> [Data excerpts]
►

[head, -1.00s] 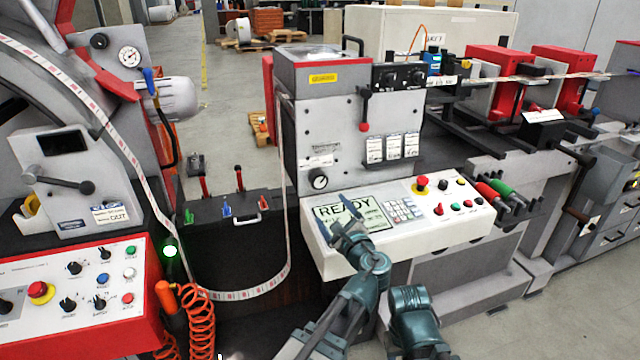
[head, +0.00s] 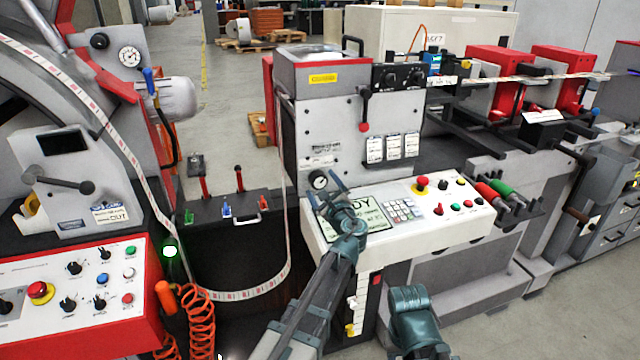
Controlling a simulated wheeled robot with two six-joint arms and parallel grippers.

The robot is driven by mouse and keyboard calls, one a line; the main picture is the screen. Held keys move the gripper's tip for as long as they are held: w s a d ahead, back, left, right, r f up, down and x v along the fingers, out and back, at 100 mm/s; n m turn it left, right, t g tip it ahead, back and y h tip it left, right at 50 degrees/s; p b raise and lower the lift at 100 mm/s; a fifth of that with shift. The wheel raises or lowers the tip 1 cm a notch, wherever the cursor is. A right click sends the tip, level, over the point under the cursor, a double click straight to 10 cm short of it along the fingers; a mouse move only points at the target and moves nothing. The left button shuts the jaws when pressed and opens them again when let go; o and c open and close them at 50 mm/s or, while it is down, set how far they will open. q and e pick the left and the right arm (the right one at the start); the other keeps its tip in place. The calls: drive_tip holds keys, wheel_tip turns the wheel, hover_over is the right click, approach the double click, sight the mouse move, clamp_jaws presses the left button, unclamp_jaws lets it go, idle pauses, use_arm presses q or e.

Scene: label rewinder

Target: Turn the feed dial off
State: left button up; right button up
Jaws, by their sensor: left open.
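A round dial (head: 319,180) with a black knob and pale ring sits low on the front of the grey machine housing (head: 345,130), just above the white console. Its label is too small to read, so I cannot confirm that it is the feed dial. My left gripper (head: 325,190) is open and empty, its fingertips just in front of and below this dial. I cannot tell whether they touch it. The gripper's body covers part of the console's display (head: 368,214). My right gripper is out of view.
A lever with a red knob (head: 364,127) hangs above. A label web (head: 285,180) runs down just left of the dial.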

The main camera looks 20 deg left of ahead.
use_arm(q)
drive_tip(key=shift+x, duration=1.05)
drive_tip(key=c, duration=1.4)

◄
►

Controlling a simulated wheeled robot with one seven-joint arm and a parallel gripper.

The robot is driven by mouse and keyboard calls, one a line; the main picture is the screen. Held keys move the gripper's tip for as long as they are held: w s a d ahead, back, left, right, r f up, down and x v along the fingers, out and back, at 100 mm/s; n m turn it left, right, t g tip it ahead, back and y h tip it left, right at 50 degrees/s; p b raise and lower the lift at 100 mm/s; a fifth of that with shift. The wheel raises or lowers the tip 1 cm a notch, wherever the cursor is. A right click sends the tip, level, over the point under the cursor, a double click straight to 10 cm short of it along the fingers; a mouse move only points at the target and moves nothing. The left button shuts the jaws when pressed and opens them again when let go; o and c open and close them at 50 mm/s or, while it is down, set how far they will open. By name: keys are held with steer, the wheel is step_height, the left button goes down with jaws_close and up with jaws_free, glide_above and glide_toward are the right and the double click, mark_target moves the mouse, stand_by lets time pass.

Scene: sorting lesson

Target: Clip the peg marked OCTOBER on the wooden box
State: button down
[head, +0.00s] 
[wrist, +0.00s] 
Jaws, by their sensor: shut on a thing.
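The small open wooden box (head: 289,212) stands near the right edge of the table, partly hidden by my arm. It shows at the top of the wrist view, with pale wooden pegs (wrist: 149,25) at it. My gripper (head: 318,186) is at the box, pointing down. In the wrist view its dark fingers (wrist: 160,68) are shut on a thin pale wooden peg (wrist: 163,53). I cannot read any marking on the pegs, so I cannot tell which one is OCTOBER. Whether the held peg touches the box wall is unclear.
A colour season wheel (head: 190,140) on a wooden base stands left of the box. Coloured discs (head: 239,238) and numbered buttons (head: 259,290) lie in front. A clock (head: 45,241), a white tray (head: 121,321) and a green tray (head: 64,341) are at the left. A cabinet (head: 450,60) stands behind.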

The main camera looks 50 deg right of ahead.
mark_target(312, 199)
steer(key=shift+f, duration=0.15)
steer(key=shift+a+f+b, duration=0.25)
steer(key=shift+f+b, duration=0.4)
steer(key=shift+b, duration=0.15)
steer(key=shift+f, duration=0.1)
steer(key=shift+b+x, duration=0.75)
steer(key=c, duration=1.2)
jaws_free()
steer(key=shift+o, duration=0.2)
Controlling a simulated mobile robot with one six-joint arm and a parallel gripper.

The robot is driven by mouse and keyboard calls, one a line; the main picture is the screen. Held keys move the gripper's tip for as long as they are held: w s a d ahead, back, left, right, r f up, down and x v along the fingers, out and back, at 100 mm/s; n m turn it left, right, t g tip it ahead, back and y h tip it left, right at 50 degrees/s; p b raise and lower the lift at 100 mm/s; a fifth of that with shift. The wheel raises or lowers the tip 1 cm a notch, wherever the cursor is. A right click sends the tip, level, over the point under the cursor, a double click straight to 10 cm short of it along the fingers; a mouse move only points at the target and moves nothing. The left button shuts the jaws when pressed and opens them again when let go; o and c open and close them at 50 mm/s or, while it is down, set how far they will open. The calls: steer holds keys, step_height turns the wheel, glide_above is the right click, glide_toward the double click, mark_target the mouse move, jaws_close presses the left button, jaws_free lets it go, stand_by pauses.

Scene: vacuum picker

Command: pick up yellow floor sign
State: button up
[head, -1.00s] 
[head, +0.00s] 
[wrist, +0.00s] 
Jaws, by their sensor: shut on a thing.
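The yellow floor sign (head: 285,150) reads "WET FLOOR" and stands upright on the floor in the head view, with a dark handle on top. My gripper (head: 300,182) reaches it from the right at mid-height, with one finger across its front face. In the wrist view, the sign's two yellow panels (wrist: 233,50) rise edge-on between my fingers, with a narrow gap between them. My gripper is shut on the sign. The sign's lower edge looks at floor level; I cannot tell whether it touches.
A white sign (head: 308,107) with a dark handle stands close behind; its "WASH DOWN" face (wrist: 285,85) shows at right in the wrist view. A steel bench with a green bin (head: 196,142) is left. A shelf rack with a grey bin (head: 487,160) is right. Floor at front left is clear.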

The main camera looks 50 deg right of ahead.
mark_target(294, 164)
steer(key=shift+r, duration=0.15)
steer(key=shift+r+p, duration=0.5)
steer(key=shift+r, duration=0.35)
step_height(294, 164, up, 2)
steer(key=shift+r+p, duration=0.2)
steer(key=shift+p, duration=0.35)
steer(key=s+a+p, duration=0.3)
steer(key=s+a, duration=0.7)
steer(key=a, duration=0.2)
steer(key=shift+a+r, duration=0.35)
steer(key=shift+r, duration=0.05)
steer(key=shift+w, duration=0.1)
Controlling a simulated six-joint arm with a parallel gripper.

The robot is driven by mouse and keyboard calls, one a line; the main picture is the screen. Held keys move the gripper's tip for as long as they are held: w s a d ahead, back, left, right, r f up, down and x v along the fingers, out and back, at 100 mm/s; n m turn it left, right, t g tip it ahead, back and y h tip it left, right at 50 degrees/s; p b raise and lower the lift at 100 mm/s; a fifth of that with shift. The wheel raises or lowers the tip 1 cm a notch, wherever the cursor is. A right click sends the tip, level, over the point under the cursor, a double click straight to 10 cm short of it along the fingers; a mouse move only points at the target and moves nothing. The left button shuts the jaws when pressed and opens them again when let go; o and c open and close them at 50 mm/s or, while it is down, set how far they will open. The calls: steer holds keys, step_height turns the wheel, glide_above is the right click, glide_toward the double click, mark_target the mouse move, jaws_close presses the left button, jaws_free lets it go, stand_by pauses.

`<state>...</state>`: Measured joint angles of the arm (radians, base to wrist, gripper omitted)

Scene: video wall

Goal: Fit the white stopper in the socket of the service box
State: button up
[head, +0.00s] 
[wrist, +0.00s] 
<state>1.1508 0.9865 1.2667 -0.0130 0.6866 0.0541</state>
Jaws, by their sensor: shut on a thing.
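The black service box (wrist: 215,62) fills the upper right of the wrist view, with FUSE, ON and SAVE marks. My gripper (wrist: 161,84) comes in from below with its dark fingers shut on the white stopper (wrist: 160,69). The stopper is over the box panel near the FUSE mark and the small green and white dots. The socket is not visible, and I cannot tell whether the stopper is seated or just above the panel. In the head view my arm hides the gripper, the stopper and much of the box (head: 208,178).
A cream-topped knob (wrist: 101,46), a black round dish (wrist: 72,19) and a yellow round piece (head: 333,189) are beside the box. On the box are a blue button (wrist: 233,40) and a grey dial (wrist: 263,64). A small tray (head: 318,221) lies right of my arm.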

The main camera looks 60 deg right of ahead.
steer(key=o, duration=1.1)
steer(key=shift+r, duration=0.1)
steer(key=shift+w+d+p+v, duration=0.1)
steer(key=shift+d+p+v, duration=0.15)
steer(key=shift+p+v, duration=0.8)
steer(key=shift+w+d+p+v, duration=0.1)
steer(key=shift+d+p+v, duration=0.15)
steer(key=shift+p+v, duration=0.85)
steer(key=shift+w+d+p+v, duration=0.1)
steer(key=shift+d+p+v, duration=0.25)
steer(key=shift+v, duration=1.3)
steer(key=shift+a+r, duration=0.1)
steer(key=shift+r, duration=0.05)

◄
►

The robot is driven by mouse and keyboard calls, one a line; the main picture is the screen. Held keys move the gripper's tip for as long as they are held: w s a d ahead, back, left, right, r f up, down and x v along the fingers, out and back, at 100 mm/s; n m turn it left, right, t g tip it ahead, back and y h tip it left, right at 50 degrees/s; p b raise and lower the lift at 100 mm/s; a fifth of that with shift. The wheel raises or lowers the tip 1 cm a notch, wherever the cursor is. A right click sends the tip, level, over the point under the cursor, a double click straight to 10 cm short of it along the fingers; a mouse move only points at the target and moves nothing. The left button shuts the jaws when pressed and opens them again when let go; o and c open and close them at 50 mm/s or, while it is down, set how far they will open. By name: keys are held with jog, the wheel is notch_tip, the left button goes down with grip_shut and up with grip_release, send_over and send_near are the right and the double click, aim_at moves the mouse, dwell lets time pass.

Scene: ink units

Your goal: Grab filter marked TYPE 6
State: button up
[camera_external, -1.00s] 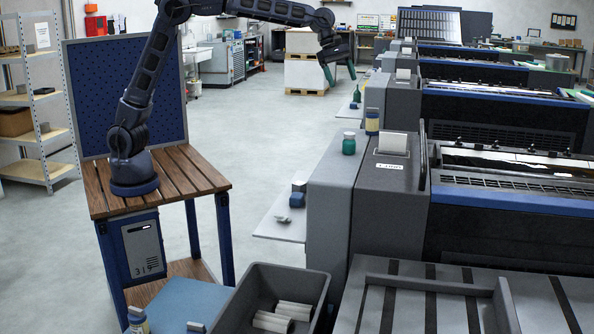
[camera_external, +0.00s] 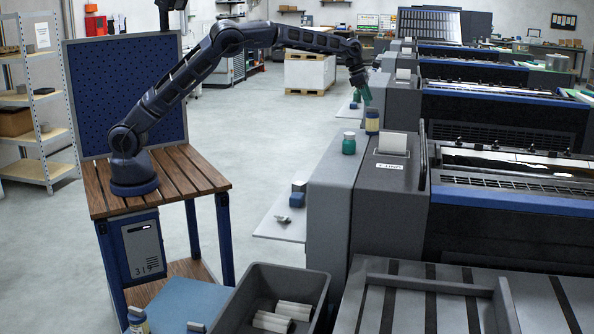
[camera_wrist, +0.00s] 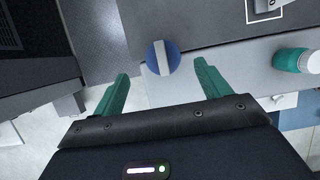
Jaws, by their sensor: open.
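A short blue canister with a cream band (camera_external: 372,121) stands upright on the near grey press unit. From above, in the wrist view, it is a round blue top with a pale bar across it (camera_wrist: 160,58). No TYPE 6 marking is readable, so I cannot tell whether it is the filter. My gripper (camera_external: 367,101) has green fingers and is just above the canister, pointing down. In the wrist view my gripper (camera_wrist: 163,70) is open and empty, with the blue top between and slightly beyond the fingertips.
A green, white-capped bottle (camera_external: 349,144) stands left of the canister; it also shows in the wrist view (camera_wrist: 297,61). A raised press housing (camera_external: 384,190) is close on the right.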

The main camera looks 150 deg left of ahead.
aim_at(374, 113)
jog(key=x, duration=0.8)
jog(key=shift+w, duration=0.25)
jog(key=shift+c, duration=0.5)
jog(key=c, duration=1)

◄

> [Instructions to follow]
Quote the data above from the line containing "Controlling a simulated wheeled robot with two" to the line containing "Scene: label rewinder", inclusive, and stop.

> [Correct output]
Controlling a simulated wheeled robot with two six-joint arms and parallel grippers.

The robot is driven by mouse and keyboard calls, one a line; the main picture is the screen. Held keys move the gripper's tip for as long as they are held: w s a d ahead, back, left, right, r f up, down and x v along the fingers, out and back, at 100 mm/s; n m turn it left, right, t g tip it ahead, back and y h tip it left, right at 50 degrees/s; p b raise and lower the lift at 100 mm/s; a fifth of that with shift. The wheel raises or lowers the tip 1 cm a notch, wherever the cursor is. A right click sends the tip, level, over the point under the cursor, a double click straight to 10 cm short of it along the fingers; a mouse move only points at the target and moves nothing. The left button shuts the jaws when pressed and opens them again when let go; o and c open and close them at 50 mm/s or, while it is down, set how far they will open. q and e pick the left and the right arm (the right one at the start); the other keeps its tip in place. The calls: drive_tip holds keys, wheel_tip turns the wheel, hover_over is the right click, approach the double click, sight the mouse move, clamp_jaws presses the left button, unclamp_jaws lets it go, idle pauses, use_arm presses q or e.

Scene: label rewinder

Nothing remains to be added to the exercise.